New Jersey Realty Transfer Tax. The State of New Jersey imposes a "transfer tax" on the sale of residential real estate. This tax is customarily paid by the seller at the time of closing. The amount of the tax is based upon the sale price of the home. For example, a property sold for $150K will incur a transfer tax of $600.00; however, a property sold for $500K will incur transfer tax of $4,175.00. There are some exemptions to this tax, and there is a significant reduction in the amount of the tax if the seller is a senior citizen.
If you have questions regarding the New Jersey Realty Transfer Tax or questions regarding any other aspect of purchasing or selling real estate, please feel free to contact Frederick A. Kiegel, Esquire by email or phone.
Note to Realtors...if you want a courtesy copy of a New Jersey Realty Transfer Tax table indicating the amount of tax due on each property purchase price, please contact my office and free copy will be provided to you asap.

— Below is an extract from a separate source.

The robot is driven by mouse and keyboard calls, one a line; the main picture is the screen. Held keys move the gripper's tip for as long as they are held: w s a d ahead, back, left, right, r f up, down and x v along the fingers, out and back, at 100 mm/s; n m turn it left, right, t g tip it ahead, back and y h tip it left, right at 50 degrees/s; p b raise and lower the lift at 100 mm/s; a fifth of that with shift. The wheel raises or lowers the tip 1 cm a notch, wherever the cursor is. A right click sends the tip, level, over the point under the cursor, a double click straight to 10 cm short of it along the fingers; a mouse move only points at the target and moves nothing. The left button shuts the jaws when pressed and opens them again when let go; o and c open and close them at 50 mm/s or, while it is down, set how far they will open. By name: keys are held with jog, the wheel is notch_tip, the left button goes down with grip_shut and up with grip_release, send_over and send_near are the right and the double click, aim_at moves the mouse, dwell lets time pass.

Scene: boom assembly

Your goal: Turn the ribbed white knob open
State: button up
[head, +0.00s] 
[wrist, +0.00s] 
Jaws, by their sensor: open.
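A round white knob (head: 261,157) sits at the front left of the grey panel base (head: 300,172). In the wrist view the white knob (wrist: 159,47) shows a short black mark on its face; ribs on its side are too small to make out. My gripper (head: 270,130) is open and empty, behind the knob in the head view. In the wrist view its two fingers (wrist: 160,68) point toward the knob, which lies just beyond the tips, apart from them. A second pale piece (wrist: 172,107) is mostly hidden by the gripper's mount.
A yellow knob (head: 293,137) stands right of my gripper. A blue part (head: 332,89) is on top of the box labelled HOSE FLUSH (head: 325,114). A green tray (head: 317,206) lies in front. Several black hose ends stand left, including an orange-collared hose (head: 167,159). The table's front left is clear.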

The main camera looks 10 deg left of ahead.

Spring 2009 - Today's "Tip of the Day":
"Short Sale".."Short Sale"..everybody's talkin bout "Short Sales". In short (no pun intended), a "short sale" means that a property owner is requesting that a lender agree to forgive a portion of a loan balance to allow the owner to sell the property. If you are buying a home that is advertised as "subject to bank approval", you are likely buying a property that is subject to lender approval of a "short sale". If you are a buyer...beware. Your seller needs bank approval to sell. Proceed cautiously, and do not spend money on inspections, mortgage applications, or title searches until you have written confirmation that the "short sale" is approved.